**Aim**
Leave out the pictures, and return only the lines running from the one that contains "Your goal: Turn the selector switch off" to the one that contains "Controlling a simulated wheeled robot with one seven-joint", both included, exactly as they appear.

start Records shown

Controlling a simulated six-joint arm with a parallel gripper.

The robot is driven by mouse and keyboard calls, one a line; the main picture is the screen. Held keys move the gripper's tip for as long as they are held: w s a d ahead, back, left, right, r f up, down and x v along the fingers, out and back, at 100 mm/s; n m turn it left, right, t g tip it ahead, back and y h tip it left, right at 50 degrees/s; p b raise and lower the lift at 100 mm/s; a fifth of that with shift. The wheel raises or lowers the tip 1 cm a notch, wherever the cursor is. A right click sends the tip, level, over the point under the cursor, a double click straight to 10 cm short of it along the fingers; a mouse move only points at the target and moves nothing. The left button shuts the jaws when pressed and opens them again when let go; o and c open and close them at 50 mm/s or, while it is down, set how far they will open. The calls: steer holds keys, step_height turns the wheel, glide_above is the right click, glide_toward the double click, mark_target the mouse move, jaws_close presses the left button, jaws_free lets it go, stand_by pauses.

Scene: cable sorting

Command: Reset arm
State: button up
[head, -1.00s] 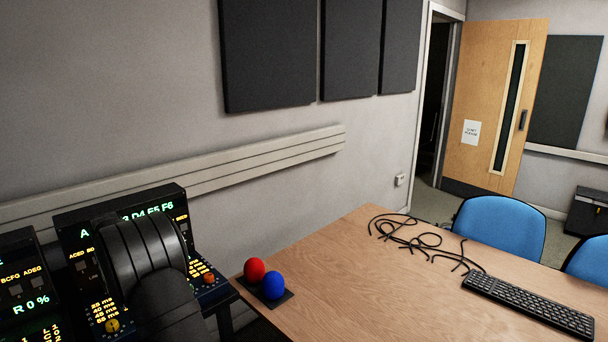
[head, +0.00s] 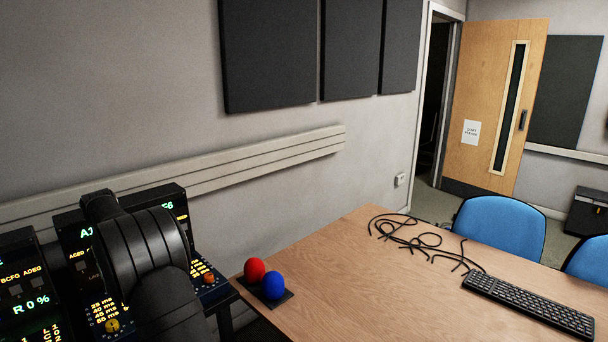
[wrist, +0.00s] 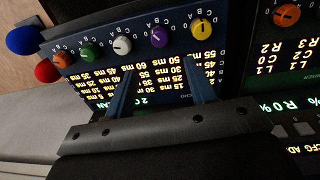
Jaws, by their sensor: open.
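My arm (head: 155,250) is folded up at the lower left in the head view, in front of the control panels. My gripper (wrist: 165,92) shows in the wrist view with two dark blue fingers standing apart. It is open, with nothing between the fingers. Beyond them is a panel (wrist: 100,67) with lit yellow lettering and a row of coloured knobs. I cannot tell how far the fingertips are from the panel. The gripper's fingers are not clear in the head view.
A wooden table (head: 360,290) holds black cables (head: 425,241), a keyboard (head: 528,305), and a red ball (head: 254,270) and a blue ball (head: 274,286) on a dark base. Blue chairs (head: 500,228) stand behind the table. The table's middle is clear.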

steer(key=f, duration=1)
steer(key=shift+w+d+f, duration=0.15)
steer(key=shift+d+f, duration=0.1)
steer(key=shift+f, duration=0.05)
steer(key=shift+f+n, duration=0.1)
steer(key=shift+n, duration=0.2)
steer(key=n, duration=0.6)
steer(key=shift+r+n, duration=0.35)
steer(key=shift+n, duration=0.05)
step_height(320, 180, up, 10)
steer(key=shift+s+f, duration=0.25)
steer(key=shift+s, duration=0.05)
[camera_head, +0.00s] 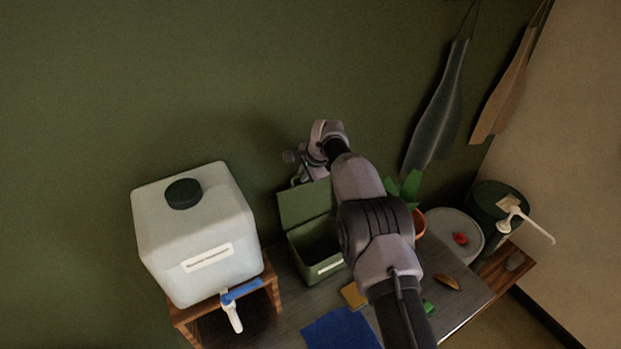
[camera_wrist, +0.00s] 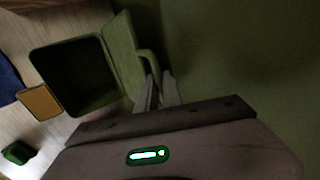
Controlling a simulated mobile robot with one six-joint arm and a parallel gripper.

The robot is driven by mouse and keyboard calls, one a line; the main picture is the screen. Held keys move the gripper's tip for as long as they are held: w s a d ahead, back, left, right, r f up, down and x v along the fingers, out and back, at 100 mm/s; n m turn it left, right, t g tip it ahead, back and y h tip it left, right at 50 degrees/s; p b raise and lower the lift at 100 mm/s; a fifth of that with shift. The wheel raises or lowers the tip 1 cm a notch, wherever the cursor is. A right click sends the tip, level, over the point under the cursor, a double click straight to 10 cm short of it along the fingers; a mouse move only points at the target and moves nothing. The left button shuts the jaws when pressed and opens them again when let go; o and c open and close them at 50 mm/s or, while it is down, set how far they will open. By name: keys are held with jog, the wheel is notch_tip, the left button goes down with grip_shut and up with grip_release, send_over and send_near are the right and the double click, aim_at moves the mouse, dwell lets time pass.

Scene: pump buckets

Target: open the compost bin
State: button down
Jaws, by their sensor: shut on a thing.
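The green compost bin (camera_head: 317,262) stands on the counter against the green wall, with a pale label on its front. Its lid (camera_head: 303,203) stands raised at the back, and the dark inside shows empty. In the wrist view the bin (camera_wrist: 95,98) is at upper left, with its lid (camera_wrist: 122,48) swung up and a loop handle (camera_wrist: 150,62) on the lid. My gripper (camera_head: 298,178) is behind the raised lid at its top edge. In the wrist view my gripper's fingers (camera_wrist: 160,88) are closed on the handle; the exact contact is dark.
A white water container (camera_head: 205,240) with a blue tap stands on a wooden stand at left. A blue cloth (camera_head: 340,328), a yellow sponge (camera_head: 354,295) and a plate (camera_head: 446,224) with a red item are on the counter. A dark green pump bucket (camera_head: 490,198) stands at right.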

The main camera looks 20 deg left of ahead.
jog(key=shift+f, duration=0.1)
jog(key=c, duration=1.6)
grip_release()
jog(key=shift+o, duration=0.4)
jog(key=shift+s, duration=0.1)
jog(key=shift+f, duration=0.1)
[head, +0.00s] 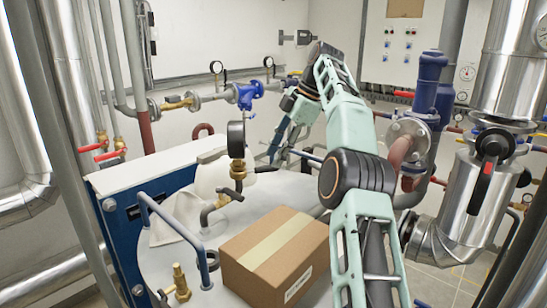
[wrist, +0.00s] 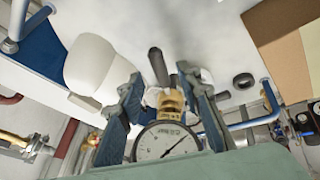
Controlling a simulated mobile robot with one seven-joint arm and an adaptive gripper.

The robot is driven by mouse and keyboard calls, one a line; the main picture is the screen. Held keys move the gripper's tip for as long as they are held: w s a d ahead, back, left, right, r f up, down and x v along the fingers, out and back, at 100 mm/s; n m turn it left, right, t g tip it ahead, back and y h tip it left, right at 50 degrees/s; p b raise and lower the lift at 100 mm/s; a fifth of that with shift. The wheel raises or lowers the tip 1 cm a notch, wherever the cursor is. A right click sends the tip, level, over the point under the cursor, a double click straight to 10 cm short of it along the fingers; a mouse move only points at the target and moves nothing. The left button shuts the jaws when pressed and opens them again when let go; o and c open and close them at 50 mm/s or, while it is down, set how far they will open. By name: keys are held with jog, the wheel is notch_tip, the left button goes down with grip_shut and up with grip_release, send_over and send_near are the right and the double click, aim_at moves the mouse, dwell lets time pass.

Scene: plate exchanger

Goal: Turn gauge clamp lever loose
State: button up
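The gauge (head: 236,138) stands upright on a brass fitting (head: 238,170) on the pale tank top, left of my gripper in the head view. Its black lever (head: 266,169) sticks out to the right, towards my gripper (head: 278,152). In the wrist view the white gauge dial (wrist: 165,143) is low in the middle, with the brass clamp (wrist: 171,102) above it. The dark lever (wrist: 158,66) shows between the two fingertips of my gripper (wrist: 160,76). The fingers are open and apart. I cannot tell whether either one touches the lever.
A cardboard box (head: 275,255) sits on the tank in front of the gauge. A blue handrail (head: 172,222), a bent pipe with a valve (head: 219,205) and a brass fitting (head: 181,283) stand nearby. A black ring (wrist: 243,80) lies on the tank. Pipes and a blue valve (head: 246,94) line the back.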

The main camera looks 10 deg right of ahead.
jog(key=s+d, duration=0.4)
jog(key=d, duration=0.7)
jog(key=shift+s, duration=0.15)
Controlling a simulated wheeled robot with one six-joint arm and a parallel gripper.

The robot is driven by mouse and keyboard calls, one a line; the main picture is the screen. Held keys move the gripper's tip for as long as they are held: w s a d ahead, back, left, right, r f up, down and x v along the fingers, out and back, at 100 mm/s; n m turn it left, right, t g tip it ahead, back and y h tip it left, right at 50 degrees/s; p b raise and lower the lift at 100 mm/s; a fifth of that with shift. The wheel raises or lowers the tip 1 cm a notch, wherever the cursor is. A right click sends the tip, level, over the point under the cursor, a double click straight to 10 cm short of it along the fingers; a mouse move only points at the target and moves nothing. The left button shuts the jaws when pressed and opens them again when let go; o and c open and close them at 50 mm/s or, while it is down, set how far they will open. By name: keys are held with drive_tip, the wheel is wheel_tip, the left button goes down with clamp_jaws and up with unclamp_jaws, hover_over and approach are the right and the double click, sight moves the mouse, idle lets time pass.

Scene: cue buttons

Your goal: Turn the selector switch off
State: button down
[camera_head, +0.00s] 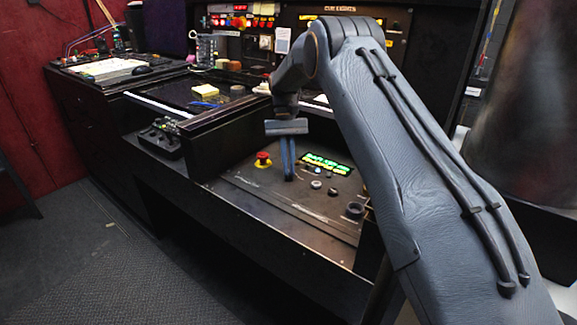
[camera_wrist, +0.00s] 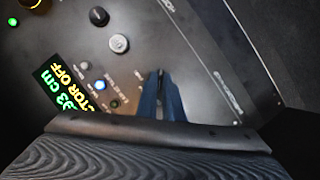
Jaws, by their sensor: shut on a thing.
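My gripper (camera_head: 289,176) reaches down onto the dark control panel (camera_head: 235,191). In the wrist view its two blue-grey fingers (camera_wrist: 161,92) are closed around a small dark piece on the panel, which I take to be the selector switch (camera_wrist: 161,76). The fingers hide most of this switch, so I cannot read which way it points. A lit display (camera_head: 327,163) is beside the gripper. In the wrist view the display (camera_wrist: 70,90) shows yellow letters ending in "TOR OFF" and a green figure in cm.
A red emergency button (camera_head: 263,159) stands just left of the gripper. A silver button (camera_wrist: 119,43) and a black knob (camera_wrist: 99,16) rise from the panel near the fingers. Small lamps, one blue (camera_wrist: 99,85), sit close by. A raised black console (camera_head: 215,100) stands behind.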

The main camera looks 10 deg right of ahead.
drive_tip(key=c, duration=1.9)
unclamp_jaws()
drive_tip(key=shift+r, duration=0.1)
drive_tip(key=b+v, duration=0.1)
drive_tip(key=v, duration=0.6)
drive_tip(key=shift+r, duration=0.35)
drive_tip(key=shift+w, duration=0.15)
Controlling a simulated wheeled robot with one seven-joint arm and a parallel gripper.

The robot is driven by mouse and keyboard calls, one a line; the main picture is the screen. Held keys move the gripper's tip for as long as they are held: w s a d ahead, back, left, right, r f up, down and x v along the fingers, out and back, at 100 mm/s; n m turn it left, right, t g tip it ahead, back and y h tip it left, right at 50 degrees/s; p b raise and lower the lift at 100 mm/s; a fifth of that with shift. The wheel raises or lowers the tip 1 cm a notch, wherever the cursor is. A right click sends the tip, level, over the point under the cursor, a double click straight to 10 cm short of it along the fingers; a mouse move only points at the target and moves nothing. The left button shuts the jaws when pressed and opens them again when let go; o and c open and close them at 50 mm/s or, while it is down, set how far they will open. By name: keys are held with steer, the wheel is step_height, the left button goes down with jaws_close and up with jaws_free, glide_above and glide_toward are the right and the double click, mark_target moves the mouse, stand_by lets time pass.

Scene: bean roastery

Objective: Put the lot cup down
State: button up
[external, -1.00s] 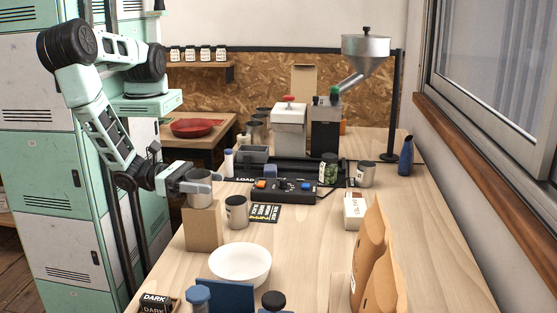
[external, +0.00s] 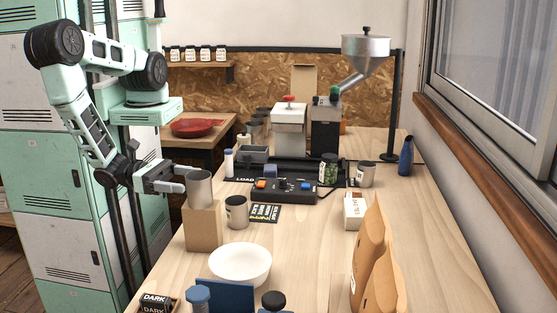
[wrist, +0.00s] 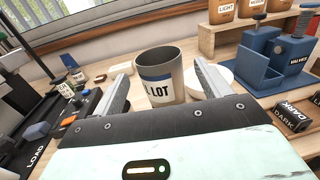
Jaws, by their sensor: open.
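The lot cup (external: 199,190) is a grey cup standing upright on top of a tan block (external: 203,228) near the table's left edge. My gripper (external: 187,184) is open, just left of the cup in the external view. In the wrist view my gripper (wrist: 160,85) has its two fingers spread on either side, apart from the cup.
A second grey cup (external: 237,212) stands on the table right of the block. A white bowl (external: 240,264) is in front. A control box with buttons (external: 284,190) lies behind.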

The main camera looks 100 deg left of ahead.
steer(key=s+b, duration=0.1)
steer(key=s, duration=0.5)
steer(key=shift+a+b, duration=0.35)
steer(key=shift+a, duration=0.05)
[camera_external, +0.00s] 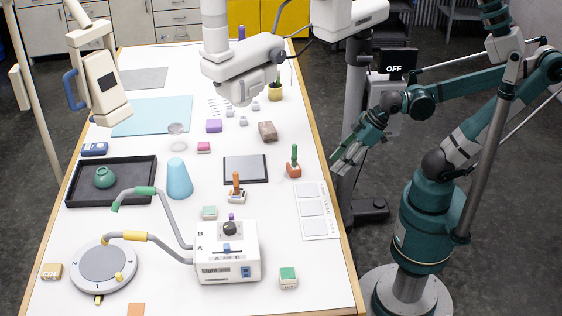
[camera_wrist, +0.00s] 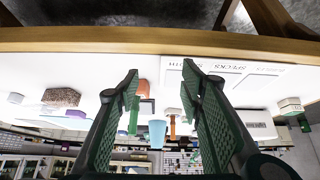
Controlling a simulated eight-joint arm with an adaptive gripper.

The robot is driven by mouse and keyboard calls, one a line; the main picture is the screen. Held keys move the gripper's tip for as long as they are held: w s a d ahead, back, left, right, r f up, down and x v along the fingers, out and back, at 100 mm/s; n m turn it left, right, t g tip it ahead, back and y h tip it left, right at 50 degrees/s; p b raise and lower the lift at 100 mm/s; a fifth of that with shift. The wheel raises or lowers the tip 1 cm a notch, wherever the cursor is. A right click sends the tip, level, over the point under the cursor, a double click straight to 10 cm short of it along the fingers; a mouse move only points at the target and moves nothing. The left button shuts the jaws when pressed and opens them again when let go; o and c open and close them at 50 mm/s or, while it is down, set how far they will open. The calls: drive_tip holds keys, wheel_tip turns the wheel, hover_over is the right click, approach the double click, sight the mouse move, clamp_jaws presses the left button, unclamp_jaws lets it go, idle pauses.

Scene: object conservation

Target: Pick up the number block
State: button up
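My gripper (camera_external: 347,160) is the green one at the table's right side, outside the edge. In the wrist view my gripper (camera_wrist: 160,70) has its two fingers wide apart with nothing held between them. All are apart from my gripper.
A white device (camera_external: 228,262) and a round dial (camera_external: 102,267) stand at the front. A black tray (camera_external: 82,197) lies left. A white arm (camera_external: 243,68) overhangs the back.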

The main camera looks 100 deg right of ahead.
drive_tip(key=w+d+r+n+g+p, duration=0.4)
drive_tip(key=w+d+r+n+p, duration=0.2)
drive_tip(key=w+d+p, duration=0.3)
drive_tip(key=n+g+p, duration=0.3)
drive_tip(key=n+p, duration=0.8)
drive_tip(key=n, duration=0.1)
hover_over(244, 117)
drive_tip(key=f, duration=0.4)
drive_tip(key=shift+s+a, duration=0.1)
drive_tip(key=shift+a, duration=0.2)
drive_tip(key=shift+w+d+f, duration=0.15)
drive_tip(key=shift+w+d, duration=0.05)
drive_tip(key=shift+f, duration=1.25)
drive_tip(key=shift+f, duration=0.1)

end Records shown

**Exercise output**
Your goal: Turn the selector switch off
State: button down
[camera_head, +0.00s] 
[camera_wrist, +0.00s] 
Jaws, by their sensor: shut on a thing.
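My gripper (camera_head: 289,176) reaches down onto the dark control panel (camera_head: 235,191). In the wrist view its two blue-grey fingers (camera_wrist: 161,92) are closed around a small dark piece on the panel, which I take to be the selector switch (camera_wrist: 161,76). The fingers hide most of this switch, so I cannot read which way it points. A lit display (camera_head: 327,163) is beside the gripper. In the wrist view the display (camera_wrist: 70,90) shows yellow letters ending in "TOR OFF" and a green figure in cm.
A red emergency button (camera_head: 263,159) stands just left of the gripper. A silver button (camera_wrist: 119,43) and a black knob (camera_wrist: 99,16) rise from the panel near the fingers. Small lamps, one blue (camera_wrist: 99,85), sit close by. A raised black console (camera_head: 215,100) stands behind.

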The main camera looks 10 deg right of ahead.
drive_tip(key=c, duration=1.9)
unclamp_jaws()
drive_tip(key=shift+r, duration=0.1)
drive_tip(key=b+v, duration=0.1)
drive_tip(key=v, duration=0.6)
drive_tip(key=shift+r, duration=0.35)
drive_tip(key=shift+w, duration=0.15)
Controlling a simulated wheeled robot with one seven-joint arm and a parallel gripper.

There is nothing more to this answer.